Every time you search for a video on YouTube, 42% of your personal data is sent elsewhere. This data goes on to inform the types of adverts you’ll see before and during videos, as well as being sold to brands who’ll target you on other social media platforms. Instagram shares 79% of your data including browsing history and personal information with others online.

YouTube isn’t the worst when it comes to selling your information on. That award goes to Instagram, which shares a staggering 79% of your data with other companies. Including everything from purchasing information, personal data, and browsing history. No wonder there’s so much promoted content on your feed.

With over 1 billion monthly active users it’s worrying that Instagram is a hub for sharing such a high amount of its unknowing users’ data.

Remember, Instagram is owned by Facebook. And Facebook was number two on this list as noted below. So read into that what you will:

  • Instagram collects 79 percent of personal data
  • Facebook collects 57 percent
  • LinkedIn and Uber Eats both were caught collecting 50 percent of data.
  • YouTube and YouTube Music were found to be collecting 43 percent of personal data to share with third parties.

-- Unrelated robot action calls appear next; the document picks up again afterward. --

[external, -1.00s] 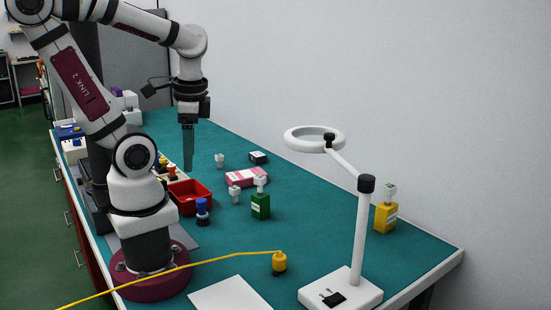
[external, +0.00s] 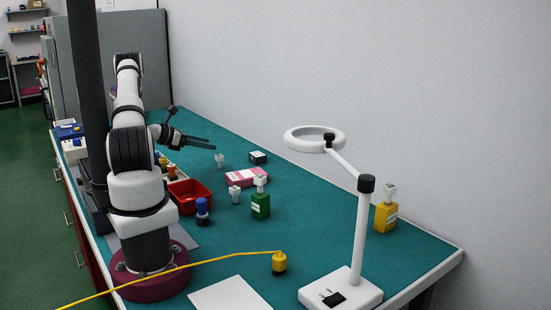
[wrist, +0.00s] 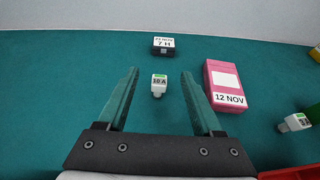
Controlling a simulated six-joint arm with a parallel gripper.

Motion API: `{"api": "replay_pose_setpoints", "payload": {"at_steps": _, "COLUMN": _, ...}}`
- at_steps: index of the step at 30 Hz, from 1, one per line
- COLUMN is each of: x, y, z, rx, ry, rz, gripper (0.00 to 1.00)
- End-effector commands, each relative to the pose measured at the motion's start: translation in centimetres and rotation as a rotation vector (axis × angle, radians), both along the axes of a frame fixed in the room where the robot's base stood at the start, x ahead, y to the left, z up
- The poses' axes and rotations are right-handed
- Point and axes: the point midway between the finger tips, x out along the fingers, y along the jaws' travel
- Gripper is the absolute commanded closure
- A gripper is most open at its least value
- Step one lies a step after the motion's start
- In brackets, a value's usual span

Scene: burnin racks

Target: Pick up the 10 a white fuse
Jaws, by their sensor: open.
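The white 10 A fuse (wrist: 159,85) stands on the teal bench with a green top edge and a "10 A" label. It lies between and a little beyond the fingertips of my gripper (wrist: 160,72) in the wrist view. In the external view the fuse (external: 220,160) is just right of my gripper (external: 212,145). My gripper is open and empty, its fingers pointing to the right and held out level toward the fuse. I cannot tell the exact gap between fingers and fuse.
A black box (wrist: 164,44) marked "7 H" lies behind the fuse, and a pink box (wrist: 224,86) marked "12 NOV" to its right. Another white fuse (wrist: 294,122) is further right. A red bin (external: 189,196), green block (external: 261,206) and ring lamp (external: 361,230) stand nearer the front.

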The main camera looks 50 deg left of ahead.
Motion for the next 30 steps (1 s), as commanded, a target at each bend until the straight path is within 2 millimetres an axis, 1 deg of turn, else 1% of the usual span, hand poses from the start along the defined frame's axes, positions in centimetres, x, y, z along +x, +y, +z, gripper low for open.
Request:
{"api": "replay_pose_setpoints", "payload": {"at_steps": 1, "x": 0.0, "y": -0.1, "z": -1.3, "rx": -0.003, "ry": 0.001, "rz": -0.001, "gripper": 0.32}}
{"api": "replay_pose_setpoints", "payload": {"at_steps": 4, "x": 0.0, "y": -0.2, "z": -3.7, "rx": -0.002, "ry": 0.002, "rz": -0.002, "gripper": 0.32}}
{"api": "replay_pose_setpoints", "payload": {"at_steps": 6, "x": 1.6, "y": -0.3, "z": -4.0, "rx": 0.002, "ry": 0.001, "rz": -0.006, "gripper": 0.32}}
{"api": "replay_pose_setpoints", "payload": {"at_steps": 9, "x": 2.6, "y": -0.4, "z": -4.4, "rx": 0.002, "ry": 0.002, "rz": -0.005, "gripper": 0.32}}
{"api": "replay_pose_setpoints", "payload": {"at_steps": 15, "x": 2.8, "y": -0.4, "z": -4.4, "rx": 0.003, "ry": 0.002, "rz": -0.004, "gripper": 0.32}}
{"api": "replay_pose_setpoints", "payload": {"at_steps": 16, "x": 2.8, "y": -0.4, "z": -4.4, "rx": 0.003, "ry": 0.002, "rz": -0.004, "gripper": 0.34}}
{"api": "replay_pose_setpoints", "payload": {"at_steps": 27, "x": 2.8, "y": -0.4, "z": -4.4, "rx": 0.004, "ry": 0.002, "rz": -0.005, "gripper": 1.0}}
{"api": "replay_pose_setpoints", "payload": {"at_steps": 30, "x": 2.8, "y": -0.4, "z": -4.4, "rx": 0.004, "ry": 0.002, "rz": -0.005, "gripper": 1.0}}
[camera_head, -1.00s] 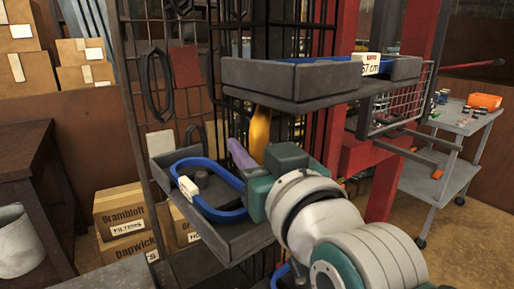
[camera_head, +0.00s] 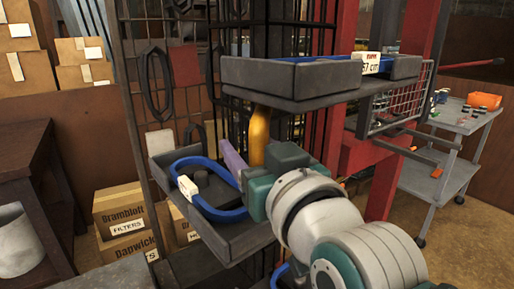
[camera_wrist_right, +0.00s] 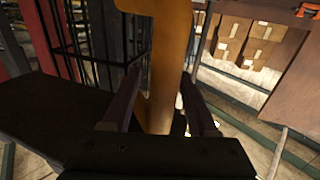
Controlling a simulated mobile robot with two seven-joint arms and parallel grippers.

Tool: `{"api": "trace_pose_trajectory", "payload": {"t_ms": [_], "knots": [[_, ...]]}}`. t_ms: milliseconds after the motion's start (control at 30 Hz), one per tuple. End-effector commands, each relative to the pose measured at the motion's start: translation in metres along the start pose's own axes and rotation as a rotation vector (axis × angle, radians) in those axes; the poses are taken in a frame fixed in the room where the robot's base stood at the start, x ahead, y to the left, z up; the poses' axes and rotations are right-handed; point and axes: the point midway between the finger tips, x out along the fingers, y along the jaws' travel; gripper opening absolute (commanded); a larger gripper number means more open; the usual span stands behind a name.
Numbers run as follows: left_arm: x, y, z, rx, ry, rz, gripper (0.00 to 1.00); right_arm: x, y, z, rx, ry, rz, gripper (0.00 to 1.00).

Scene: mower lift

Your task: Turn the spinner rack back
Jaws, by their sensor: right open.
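The spinner rack (camera_head: 143,150) is a dark wire frame with grey trays at different heights. An upper tray (camera_head: 290,86) and a lower tray (camera_head: 232,244) both hold blue looped items. An orange upright bar (camera_head: 260,135) shows between these trays. My right gripper (camera_head: 247,150) is at this bar, below the upper tray and beside the lower one. In the right wrist view, the bar (camera_wrist_right: 165,60) stands between its two open fingers (camera_wrist_right: 160,100), with gaps visible at the sides. Contact with the bar cannot be told. My left gripper is not in view.
A red post (camera_head: 395,190) and a wire basket (camera_head: 402,100) stand right of the rack. A grey cart (camera_head: 460,122) is farther right. Cardboard boxes (camera_head: 122,212) sit on the floor behind at left, near a dark bench (camera_head: 30,160) and a pale bucket (camera_head: 18,240).

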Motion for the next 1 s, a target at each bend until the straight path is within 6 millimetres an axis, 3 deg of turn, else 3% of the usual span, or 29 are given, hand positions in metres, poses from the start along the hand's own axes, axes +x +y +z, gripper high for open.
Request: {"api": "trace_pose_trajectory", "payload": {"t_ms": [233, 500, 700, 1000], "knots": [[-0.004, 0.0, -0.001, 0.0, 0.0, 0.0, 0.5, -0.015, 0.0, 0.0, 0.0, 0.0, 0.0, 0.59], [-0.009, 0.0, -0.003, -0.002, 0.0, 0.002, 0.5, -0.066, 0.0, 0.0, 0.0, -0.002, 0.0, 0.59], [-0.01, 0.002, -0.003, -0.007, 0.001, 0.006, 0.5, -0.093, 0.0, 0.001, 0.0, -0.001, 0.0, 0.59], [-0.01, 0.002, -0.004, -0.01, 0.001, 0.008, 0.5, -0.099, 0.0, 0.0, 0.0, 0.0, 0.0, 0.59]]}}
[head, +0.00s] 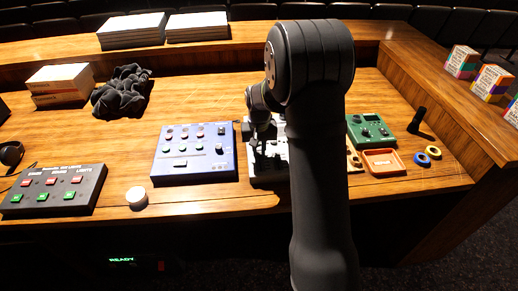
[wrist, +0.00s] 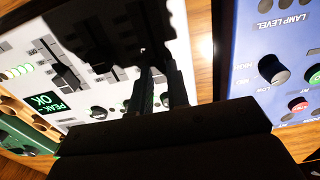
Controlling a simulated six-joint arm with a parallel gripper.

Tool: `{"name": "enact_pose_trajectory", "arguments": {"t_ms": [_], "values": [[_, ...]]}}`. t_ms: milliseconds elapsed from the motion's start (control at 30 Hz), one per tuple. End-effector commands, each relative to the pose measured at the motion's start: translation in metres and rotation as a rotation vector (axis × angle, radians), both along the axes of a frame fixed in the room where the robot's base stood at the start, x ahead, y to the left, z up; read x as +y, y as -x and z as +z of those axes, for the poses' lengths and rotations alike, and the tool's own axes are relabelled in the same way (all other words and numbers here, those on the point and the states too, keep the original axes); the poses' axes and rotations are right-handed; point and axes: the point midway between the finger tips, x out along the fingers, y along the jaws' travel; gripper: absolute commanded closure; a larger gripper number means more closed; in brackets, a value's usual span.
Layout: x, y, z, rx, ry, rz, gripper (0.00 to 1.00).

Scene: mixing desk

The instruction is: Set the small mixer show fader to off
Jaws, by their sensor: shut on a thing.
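The small mixer, a white panel (head: 259,180) at mid-desk, is partly hidden behind my arm. In the wrist view, its white face (wrist: 25,48) fills the left half, with black fader caps (wrist: 66,78), knobs and a green "PEAK OK" display (wrist: 45,102). My gripper (head: 262,150) points down over the mixer. In the wrist view my gripper (wrist: 160,72) has its two dark fingers close together at the panel, shut on a fader cap that the fingers and shadow hide. I cannot read which fader carries the show label, nor its position.
A blue lamp-level box (head: 194,153) stands close on the left; its panel edge is near my gripper in the wrist view. A green box (head: 370,131) and an orange tray (head: 384,161) stand to the right. A black cue box (head: 53,189) is far left.

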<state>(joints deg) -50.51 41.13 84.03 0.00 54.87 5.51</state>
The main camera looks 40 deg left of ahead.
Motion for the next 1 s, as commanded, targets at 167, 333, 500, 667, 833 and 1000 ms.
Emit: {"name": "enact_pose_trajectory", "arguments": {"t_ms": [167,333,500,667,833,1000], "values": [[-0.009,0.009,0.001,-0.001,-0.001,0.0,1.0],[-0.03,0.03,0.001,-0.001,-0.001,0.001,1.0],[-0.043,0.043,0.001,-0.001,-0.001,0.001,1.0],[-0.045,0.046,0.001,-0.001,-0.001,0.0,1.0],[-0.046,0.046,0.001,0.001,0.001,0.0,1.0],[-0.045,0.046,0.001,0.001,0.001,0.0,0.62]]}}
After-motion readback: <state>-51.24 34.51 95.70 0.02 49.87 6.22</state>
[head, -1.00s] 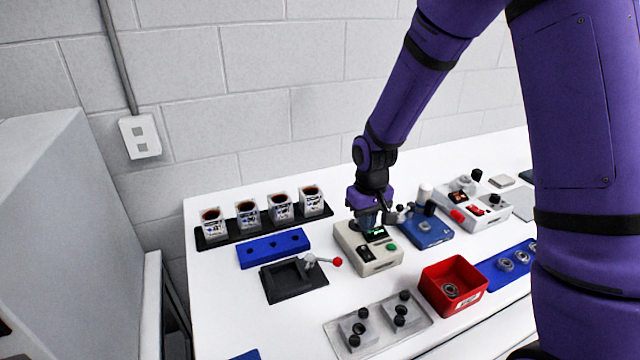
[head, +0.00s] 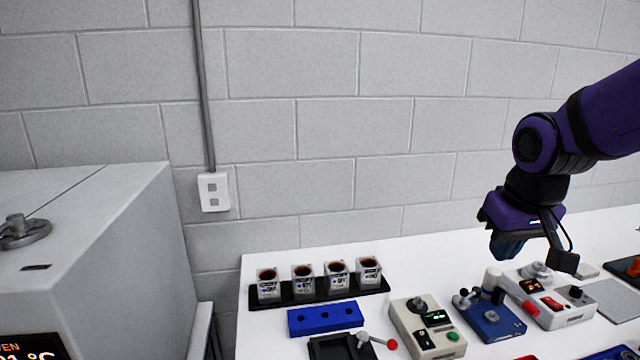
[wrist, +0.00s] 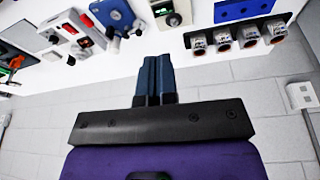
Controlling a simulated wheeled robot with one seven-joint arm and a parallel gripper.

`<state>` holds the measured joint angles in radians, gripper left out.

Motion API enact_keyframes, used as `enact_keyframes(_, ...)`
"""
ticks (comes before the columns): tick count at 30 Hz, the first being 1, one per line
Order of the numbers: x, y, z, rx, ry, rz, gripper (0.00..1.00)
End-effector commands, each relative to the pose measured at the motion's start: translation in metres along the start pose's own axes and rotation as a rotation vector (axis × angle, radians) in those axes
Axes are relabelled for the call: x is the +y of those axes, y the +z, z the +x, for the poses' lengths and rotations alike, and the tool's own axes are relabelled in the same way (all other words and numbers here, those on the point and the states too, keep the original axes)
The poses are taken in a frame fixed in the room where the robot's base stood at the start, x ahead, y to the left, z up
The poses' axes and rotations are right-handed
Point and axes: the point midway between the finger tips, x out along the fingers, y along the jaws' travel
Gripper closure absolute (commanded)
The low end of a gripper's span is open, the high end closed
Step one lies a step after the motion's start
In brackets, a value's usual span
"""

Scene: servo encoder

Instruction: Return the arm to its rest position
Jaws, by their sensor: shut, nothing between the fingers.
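My purple arm (head: 612,112) reaches in from the right edge of the head view. My gripper (head: 508,248) hangs in the air above the table's back part, above and behind the blue fixture (head: 490,318). In the wrist view its two blue fingers (wrist: 153,62) lie side by side, closed together, with nothing between them. The gripper touches nothing on the table.
The white table (head: 262,335) holds a black rack (head: 318,294) of several cups, a blue block (head: 325,318), a beige box with a green button (head: 428,328), and a white device (head: 548,298). A grey oven (head: 110,235) stands left. The wall is behind.

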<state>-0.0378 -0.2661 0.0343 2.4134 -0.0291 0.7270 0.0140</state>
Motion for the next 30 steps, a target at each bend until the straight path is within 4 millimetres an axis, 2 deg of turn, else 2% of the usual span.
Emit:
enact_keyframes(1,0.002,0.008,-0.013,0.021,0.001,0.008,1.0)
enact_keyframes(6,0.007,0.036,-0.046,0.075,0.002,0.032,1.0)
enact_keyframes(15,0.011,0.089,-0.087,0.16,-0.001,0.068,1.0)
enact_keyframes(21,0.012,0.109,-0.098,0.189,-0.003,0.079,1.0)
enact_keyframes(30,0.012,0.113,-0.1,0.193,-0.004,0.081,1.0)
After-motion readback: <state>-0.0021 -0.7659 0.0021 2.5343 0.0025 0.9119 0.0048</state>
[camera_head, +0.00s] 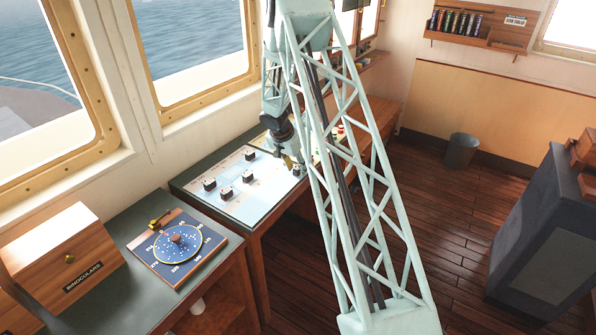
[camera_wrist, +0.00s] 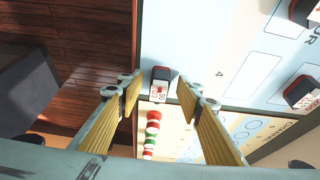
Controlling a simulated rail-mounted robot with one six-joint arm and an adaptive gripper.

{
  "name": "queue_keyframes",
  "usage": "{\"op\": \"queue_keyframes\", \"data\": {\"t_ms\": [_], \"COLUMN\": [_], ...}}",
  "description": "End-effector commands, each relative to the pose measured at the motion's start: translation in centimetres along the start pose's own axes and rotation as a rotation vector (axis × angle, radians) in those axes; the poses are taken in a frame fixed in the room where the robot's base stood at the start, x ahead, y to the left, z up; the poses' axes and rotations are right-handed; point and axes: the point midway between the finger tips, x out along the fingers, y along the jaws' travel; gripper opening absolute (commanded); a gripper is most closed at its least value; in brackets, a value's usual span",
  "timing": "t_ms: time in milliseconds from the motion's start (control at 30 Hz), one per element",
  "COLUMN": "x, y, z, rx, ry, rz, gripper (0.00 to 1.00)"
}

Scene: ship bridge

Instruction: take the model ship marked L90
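In the wrist view, a small model ship (camera_wrist: 160,84) with a dark top and a white label with red marks sits at the edge of the pale blue chart board (camera_wrist: 205,60). Its label is too small to read surely. My gripper (camera_wrist: 159,97) is open, its fingertips on either side of this ship in the picture, with a gap on each side. I cannot tell the height left between them. In the head view, my gripper (camera_head: 288,160) is over the far right part of the board, partly hidden by my arm. Other model ships (camera_head: 226,193) stand to the left.
Two more ships show at the wrist view's right, one lower (camera_wrist: 302,92) and one higher (camera_wrist: 305,12). Red, white and green pieces (camera_wrist: 152,130) stand near the gripper. A binoculars box (camera_head: 62,255) and a blue dial board (camera_head: 178,247) lie nearer on the left.

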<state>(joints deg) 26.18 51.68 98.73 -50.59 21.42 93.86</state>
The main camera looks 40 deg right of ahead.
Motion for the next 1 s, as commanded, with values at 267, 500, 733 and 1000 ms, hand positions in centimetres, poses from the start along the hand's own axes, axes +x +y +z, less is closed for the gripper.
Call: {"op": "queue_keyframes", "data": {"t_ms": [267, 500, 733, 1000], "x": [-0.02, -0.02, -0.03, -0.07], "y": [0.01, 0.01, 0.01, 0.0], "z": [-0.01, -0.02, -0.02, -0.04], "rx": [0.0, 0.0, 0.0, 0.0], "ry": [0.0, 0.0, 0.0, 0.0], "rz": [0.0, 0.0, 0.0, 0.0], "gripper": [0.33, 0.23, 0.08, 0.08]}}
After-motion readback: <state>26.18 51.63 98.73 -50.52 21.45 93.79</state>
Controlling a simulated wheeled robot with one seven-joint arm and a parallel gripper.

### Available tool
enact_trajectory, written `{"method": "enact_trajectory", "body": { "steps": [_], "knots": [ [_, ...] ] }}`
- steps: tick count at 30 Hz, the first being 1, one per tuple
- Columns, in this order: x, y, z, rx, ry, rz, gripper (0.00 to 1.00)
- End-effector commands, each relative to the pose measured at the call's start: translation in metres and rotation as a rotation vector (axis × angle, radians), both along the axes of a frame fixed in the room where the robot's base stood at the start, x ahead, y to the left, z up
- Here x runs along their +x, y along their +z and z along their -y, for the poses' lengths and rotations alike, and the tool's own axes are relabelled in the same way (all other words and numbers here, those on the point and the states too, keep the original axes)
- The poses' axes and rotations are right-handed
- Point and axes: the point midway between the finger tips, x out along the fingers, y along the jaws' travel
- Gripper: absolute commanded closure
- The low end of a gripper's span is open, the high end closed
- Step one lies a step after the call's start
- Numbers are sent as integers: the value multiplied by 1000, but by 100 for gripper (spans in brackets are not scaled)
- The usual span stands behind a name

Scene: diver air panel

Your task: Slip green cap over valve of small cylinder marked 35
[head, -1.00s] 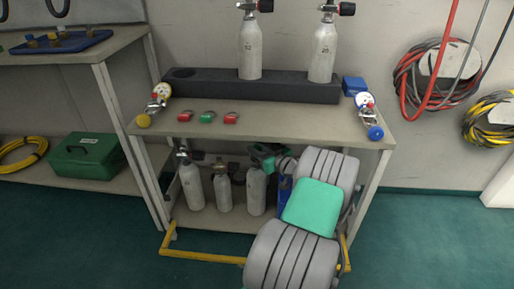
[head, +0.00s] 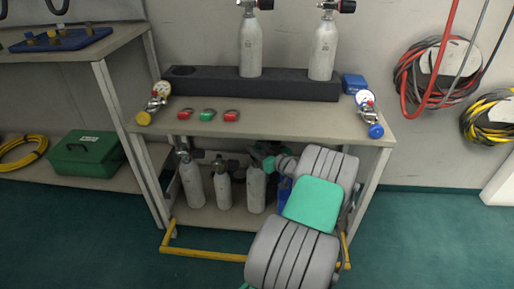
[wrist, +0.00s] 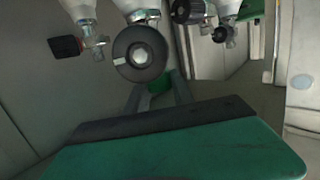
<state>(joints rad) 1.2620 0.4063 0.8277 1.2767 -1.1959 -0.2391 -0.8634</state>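My gripper (wrist: 158,92) is on the lower shelf side of the bench, its fingers on either side of a small green cap (wrist: 161,78) in the wrist view. It seems shut on the cap. Small grey cylinders stand on the lower shelf in the head view: left (head: 191,184), middle (head: 222,190) and right (head: 256,188). Their marks are too small to read. In the wrist view cylinder valves hang from the top edge, and a round dark valve knob (wrist: 140,53) is close by the cap, which looks apart from any valve.
The bench top (head: 270,122) is above my arm, with red and green ringed pieces (head: 207,115) and two gauges on it. Two larger cylinders (head: 250,45) stand in a dark rack. A yellow rail (head: 205,255) runs low in front. A green box (head: 86,155) is left.

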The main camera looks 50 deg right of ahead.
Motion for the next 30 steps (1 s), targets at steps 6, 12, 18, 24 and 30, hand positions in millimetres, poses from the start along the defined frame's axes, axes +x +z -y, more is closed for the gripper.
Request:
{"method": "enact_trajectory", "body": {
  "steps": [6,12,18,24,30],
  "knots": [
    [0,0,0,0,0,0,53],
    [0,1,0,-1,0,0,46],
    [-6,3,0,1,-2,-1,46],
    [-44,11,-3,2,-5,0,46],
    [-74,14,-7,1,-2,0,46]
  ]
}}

So if you have any of these apps on your phone, you now know your data is being vacuumed up like a maid using a Hoover. On the other end of the spectrum, apps that don’t collect much data include Signal, Clubhouse, Netflix, Shazam, Etsy, Skype, and Telegram. But this will change for iOS users shortly when iOS 14.5 is released where Apple will begin requiring apps that access a user’s advertising identifier for cross-app and website tracking to get express permission before using it, which may help cut down on some of the third-party data sharing. But this report alone may get some of the companies on this list to alter their behavior. By some, I mean any company not named Facebook who simply doesn’t care about your privacy.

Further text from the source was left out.